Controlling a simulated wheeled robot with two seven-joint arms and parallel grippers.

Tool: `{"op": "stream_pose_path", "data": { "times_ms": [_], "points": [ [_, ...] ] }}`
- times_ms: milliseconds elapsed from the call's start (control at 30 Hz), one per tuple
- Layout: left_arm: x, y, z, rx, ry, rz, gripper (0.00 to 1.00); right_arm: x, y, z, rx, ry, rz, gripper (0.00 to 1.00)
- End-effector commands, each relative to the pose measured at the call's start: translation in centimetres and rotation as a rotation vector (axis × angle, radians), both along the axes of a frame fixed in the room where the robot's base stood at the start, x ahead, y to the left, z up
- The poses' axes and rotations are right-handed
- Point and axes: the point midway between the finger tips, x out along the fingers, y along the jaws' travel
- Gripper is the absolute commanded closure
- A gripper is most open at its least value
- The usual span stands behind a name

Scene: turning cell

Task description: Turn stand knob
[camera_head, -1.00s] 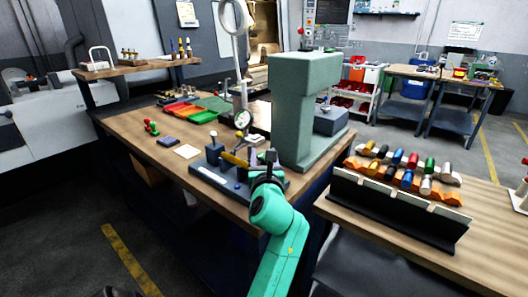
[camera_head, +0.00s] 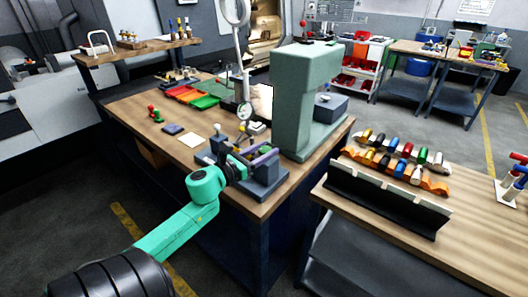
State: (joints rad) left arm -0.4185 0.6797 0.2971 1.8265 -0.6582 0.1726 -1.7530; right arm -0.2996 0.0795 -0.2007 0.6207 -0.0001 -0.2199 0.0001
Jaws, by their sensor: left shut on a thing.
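A dark grey stand (camera_head: 272,181) with a flat base and upright posts sits near the front edge of the wooden bench. My left arm, teal with a black wrist, reaches in from the lower left. My left gripper (camera_head: 252,158) is at the stand's posts, shut on a small part there that looks like the stand knob. The jaws and wrist hide the knob, so its angle cannot be told. My right gripper is not in view.
A tall grey-green column (camera_head: 296,100) stands just right of the stand. A dial gauge (camera_head: 244,110) is behind it. Coloured trays (camera_head: 190,95) and a cream pad (camera_head: 190,139) lie on the bench. A rack of coloured pieces (camera_head: 395,190) is on the right table.

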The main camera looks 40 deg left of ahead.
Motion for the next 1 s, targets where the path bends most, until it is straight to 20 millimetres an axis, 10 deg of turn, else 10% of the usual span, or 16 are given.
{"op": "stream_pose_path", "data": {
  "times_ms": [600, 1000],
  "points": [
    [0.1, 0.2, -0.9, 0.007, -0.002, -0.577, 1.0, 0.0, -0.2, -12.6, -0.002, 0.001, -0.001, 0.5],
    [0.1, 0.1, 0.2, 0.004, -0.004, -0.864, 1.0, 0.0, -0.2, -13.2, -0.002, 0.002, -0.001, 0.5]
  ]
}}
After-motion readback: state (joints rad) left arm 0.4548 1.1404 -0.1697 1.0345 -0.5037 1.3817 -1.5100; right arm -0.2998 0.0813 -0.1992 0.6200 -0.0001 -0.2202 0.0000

+ + +

_SHORT PROBLEM_. Copy exactly the lines of the listing above, beginning at the line with "Motion for the" and ending at its final line; write out nothing else.

_EXERCISE RESPONSE_.
Motion for the next 1 s, targets where the path bends most, until it is straight to 20 millimetres an axis, 10 deg of turn, else 10% of the usual span, or 16 are given.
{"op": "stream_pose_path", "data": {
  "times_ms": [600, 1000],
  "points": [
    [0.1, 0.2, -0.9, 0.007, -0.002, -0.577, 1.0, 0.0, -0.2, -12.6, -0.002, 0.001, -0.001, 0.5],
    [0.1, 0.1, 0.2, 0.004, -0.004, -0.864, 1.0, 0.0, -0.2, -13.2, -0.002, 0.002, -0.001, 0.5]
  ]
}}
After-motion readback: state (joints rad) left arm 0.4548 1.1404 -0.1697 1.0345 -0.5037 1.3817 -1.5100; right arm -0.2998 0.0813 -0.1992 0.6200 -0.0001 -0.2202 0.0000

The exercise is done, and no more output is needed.